' Supreme Court to Rule on Patent Eligibility for Process Claims | MTTLR

Supreme Court to Rule on Patent Eligibility for Process Claims

Last month, the Supreme Court heard oral argument in Alice Corporation v. CLS Bank. Many hope the Court’s decision in this case will help clarify the patent eligibly standard for process claims – particularly those process claims that are computer implemented and/or involve business method patents.

Patent eligibility is based on 35 U.S.C. § 101 which allows any “process, machine, manufacture, or composition of matter” to be eligible for patent protection. However, laws of nature, natural phenomena, and abstract ideas are not eligible for patent protection. It is important to note that patent eligibility is distinct from patentability (novel, useful, definite, non-obvious, etc.). For example, a chemist who discovers a previously unknown element cannot patent that element because it is a natural phenomenon. It is ineligible for patent protection regardless of how new and useful it is.
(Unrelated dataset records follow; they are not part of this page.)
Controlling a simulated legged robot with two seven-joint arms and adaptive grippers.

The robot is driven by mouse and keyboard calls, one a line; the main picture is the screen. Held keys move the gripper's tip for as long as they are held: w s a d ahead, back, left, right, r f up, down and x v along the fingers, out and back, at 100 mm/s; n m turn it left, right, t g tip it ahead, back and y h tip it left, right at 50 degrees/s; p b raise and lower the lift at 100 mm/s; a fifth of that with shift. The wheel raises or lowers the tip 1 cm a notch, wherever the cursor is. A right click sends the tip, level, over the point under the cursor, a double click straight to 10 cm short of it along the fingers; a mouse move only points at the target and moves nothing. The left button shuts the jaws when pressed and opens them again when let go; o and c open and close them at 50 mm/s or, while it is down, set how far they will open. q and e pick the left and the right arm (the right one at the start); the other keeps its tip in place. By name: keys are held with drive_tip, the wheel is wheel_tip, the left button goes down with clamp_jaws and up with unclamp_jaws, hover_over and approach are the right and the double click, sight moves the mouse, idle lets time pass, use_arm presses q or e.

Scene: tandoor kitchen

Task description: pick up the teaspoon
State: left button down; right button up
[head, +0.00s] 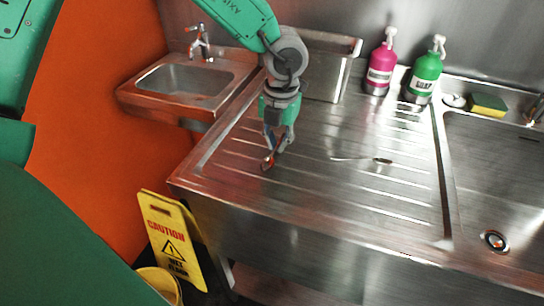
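The teaspoon (381,161) lies on the ribbed steel drainboard (330,205), right of its middle. Its bowl is at the right and its thin handle points left. It blends with the shiny metal. My left gripper (276,157) hangs over the drainboard to the left of the teaspoon, fingers pointing down. Its fingers look apart, with nothing clearly seen between them. It is well clear of the teaspoon. My right gripper is not in view.
A pink bottle (381,68) and a green bottle (424,78) stand behind the teaspoon. A steel container (325,78) stands behind my gripper. A sink basin (490,170) with a sponge (488,104) behind it is at right. A yellow caution sign (170,240) stands on the floor.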

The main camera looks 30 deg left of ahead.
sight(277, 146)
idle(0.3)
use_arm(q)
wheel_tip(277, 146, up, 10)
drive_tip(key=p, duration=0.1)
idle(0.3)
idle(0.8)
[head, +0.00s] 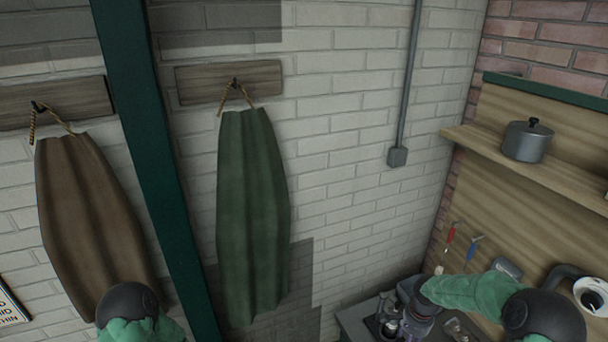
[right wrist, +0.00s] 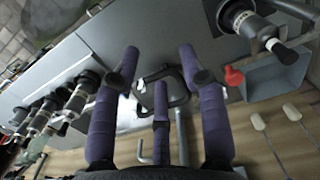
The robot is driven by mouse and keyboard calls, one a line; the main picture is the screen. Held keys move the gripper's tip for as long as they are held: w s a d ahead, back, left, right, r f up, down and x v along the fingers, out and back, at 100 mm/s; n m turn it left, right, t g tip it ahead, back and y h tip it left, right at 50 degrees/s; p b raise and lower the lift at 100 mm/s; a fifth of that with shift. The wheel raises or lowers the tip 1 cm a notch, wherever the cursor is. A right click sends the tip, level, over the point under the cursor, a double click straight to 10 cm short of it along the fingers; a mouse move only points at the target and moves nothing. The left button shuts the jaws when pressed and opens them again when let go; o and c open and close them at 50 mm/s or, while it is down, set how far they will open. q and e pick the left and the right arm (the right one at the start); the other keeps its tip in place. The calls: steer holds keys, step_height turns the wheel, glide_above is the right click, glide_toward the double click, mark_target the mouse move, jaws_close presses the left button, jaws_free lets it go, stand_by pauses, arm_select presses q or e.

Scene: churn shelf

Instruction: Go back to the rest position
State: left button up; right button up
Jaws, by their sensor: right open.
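My right gripper (right wrist: 159,65) has its purple-sleeved fingers spread apart in the right wrist view, with nothing held between them. Behind the fingers is a dark square frame (right wrist: 178,98) with a grey bar near it, lying over the grey worktop. In the head view my right arm reaches in from the lower right, and its hand end (head: 417,315) is over the counter. Only a green-sleeved part of my left arm shows at the lower left; my left gripper is out of the picture.
The counter (head: 356,317) carries dark devices. The right wrist view shows black-handled parts (right wrist: 75,100), a red object (right wrist: 234,76) and a grey bin (right wrist: 275,75). A pot (head: 526,144) stands on a wooden shelf (head: 470,137). A brown cloth (head: 90,220) and green cloth (head: 252,210) hang on the wall.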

Traditionally, process claims were evaluated under the “machine-or-transformation test” which conferred patent eligibility on the process if (1) it is tied to a particular machine or apparatus, or (2) it transforms a particular article into a different state or thing. In the 1970s, broad claims to computer-implemented processes that utilized a mathematical algorithm or formula without meaningful limitations were held ineligible for patent protection under the abstract ideas exception despite requiring a computer in order to be performed. See Gottschalk v. Benson and Parker v. Flook. Four years ago, in Bilski v. Kappos, the Court affirmed the Federal Circuit’s ruling that the process of “hedging risk” in the commodities trading industry is also an abstract idea not eligible for patent protection. However, the Court went on to declare that the machine-or-transformation test is not dispositive of patent eligibility for claimed processes, especially in business method patents, but rather that the test is a “useful and important clue” in determining patent eligibility.
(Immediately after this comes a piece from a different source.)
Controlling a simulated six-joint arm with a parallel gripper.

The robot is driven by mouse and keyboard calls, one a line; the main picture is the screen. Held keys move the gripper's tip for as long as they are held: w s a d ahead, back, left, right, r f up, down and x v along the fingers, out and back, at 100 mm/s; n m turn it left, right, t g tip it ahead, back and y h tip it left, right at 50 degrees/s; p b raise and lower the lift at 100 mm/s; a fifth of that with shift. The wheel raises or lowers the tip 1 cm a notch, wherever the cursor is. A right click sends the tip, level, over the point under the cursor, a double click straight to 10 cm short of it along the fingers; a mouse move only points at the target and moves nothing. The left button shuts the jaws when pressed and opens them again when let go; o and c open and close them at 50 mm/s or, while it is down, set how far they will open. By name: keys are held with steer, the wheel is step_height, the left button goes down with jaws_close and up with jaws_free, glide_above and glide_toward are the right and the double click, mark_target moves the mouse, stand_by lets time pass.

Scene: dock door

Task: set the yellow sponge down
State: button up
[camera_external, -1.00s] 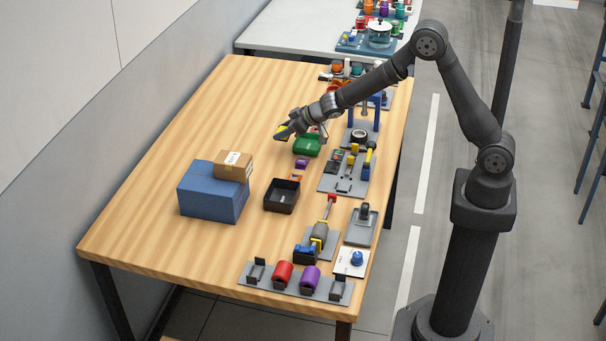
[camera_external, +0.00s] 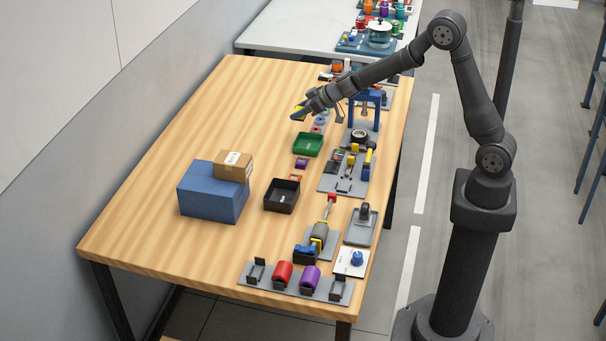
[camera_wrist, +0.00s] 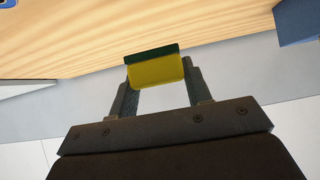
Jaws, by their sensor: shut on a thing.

Now, in CLS Bank, the Supreme Court is faced with the patent eligibility of certain method, media, and system claims of particular business method patents that utilize escrow to protect against financial risk. Although the Federal Circuit sitting en banc decided 7-3 that both the method and media claims were not directed to patent eligible subject matter, the 7-member majority was split 5-2 on the justification. On the question of patent eligibility of the system claims, the court evenly split 5-5. By its own admission, the Federal Circuit is “irreconcilably fractured” on the complex issue of patent eligibility for process claims – particularly those that are computer-implemented and those in business method patents. Without destroying the software or finance industries, the Court could strike a balance by simply holding that business method patents tied only to a computer do not receive the benefit of the “clue” that the traditional “machine-or-transformation” test provides; the “abstract ideas” exception is controlling. This would allow business methods to remain generally patent eligible, preserve the utility of the “machine-or-transformation” test, and prevent software patents from becoming wholesale ineligible. Perhaps later this summer, the Supreme Court will provide clearer guidance for the Federal Circuit and the District Courts.

1 Comment

  1. Both the claims and specification of Alice clearly describe a process and a machine. Not one of the Supreme Court judges are factually or legally competent to practice patent law. For instance, not one of the justice know what a computer or software is. Software is a way of wiring an electronic circuit, generally known as a computer. There is nothing abstract about electronic circuits, they are machines that implement processes.